10. Par ailleurs, pour traduire ce périmètre, les textes sur l’imposition mondiale minimale utilisent un vocabulaire spécifique. L’article 223 VK énumère pas moins de 48 définitions, même si toutes ne concernent pas le périmètre. Ce vocabulaire vient encore complexifier l’appréhension de la composition du groupe. Les principales définitions à retenir sont les suivantes :

• entité constitutive : cette expression vise toute entité faisant partie du groupe14. Ce sont soit des sociétés soit des établissements stables, sachant que les textes retiennent leur propre définition de l’établissement stable15 ;

• l’entité mère ultime : il s’agit de la société mère. Plus exactement, elle est définie comme une entité qui détient, directement ou indirectement, le contrôle d’autres entités constitutives et qui n’est pas elle-même sous le contrôle de telles entités16 ;

• entité mère intermédiaire : c’est une entité constitutive qui détient elle-même, directement ou indirectement, des participations dans d’autres entités constitutives17. Elle ne doit être ni une entité mère ultime, ni une entité mère partiellement détenue, ni un établissement stable. Concrètement, il s’agit d’une filiale du groupe détenue à plus de 80 % ;

• entité mère partiellement détenue : il s’agit d’une entité constitutive qui n’est ni un établissement stable ni une entité mère ultime et dont plus de 20 % des titres sont détenus par des personnes physiques ou morales n’appartenant pas au groupe18. En d’autres termes, c’est une société détenue par d’autres entités constitutives à hauteur de 80 % maximum ;

• entité constitutive à détention minoritaire : c’est une entité constitutive détenue, directement ou indirectement, par l’entité mère ultime à hauteur de 30 % maximum19.

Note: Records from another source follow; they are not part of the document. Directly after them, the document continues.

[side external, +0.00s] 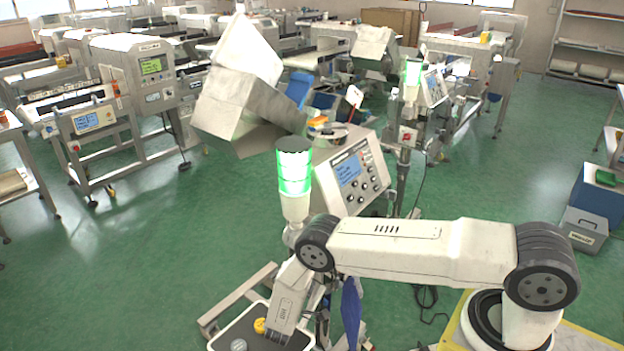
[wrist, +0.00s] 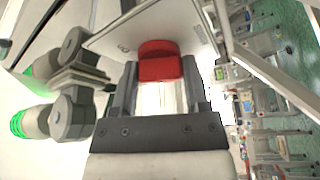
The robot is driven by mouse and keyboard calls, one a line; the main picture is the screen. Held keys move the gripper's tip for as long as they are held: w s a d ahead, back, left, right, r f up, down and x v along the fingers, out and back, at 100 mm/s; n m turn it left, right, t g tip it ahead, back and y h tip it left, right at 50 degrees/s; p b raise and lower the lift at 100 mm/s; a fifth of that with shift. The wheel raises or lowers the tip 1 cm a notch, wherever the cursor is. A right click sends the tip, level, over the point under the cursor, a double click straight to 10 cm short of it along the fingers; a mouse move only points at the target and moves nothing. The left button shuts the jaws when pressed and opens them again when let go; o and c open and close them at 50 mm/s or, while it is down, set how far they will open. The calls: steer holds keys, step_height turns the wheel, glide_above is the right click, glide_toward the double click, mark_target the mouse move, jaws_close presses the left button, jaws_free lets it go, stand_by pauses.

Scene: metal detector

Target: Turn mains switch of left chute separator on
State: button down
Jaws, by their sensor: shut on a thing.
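In the wrist view, a red switch knob (wrist: 158,62) stands on a pale panel (wrist: 110,38). My gripper (wrist: 158,75) has a dark finger on each side of the knob and is shut on it. The knob's on or off marks cannot be read. In the side view, the separator nearest my arm has a slanted control panel (side external: 352,172) with a lit blue display. Its stack lamp (side external: 294,175) glows green. My arm bends down in front of this machine, and I cannot make out the fingertips or the held knob there.
Metal hoppers (side external: 245,105) rise above the near separator. A second separator with a green lamp (side external: 412,75) and a red switch (side external: 407,137) stands behind it. A black tray (side external: 225,338) with small yellow and grey pieces lies below my arm. Green floor is open at left.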

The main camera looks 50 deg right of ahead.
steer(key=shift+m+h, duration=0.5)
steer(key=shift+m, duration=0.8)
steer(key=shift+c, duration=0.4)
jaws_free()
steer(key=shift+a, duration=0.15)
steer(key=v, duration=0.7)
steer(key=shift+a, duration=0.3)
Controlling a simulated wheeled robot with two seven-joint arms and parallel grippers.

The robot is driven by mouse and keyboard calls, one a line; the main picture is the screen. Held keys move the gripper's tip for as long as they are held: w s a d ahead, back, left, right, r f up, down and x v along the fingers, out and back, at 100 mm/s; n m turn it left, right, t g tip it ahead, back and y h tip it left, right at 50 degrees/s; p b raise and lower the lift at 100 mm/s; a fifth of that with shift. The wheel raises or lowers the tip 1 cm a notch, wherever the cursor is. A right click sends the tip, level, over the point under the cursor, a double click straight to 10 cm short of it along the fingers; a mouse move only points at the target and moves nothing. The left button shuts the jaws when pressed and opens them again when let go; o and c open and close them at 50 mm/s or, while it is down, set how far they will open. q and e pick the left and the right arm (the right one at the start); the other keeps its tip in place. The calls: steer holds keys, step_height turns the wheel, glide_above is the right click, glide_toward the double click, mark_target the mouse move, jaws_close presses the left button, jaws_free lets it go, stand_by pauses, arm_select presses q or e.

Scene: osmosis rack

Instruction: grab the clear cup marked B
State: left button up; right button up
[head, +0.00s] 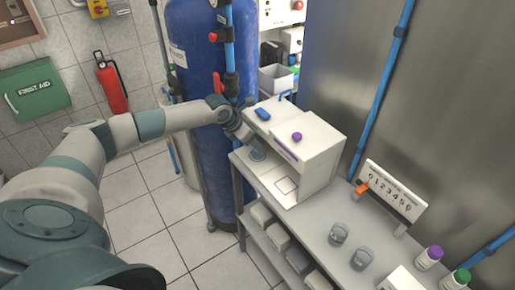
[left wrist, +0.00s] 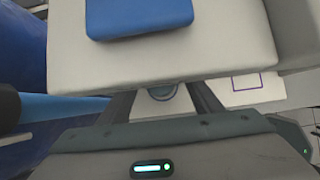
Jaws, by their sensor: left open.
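Two clear cups stand on the bench, a rear one (head: 338,234) and a front one (head: 361,259). Their markings are too small to read. My left gripper (head: 246,137) is at the left front of the white dispenser (head: 318,150), far to the left of these cups. In the left wrist view my left gripper (left wrist: 163,100) is open, its fingers partly hidden under the dispenser's overhang. A round grey-blue thing (left wrist: 163,92) shows between the fingers; it also shows below the blue knob in the head view (head: 258,155). I cannot tell whether it is a cup. My right gripper is out of view.
A numbered board (head: 393,196) with an orange slider stands behind the cups. Purple-capped (head: 429,257) and green-capped (head: 456,280) bottles stand right.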

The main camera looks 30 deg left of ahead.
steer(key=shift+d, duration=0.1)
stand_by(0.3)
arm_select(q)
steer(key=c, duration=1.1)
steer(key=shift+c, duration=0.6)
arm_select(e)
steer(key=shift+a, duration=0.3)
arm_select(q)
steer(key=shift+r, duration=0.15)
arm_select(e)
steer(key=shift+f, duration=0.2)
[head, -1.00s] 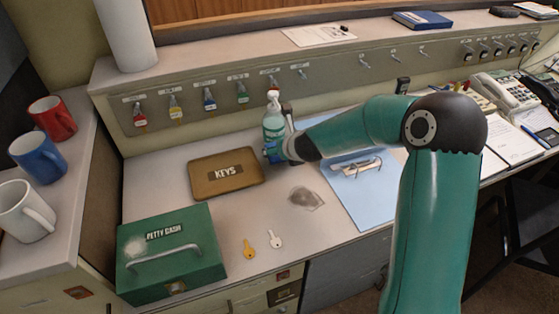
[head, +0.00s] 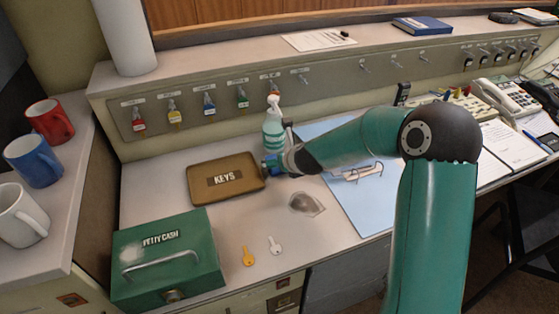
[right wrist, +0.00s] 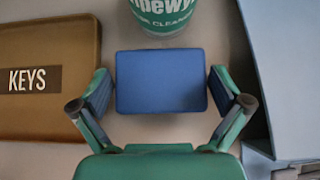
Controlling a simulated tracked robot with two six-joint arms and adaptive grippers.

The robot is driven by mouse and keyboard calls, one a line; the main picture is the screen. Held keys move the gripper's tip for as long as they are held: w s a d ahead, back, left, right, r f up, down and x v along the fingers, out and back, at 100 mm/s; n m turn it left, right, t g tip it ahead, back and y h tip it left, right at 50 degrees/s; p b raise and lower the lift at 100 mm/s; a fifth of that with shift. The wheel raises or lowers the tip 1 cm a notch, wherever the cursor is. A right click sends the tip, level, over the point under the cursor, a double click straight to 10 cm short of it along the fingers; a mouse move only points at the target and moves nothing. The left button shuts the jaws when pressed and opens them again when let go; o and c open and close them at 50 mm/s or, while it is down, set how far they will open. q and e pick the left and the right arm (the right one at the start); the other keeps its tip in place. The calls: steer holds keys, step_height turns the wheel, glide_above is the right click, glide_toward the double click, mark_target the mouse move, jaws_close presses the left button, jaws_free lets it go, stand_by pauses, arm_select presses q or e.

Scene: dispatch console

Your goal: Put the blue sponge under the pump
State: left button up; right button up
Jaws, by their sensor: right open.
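The blue sponge (right wrist: 160,82) lies flat on the desk in the right wrist view, between the fingers of my right gripper (right wrist: 160,92). The fingers are open, with a narrow gap on each side of the sponge. The pump bottle (head: 273,133), with a white pump head, stands upright near the back panel. Its labelled lower part (right wrist: 163,14) shows just beyond the sponge. In the head view my right gripper (head: 271,165) is low in front of the bottle; I cannot clearly separate the sponge from the blue finger pads there. My left gripper is not in view.
A brown keys tray (head: 245,187) lies left of the gripper. A blue folder (head: 357,205) lies to the right.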

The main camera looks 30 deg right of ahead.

II – Le calcul du taux d’imposition et de l’éventuelle imposition complémentaire

11. L’impôt complémentaire n’est dû que si le taux effectif d’imposition (TEI) est inférieur à 15 %. Trois points doivent dès lors être envisagés : la détermination du TEI (A), la liquidation de l’éventuel impôt complémentaire (B) et la personne redevable de cet impôt (C).

A – La détermination du TEI

12. Pour savoir si le taux minimal d’imposition de 15 % est respecté ou non, le groupe doit calculer le TEI.

13. D’abord, le TEI se calcule État par État. Par exemple, si un groupe a des entités constitutives en France, en Allemagne, en Chine et au Mexique, il faut calculer un TEI pour toutes les entités françaises, un autre pour toutes les entités allemandes, encore un autre pour toutes les entités constitutives chinoises et, enfin, un TEI pour les entités se trouvant au Mexique. Chacun de ces TEI devra ensuite être comparé au taux de 15 %.

14. Par conséquent, il convient de déterminer à quel État se rattache chaque entité constitutive du groupe, sachant que le rattachement s’apprécie au premier jour de l’exercice considéré.

En principe20, les entités sont rattachées au pays dans lequel leurs bénéfices sont imposés ; à défaut, elles sont rattachées au pays dans lequel elles ont été créées. Les établissements stables sont également rattachés à l’État d’imposition de leurs bénéfices ; mais, à défaut, ils sont apatrides21.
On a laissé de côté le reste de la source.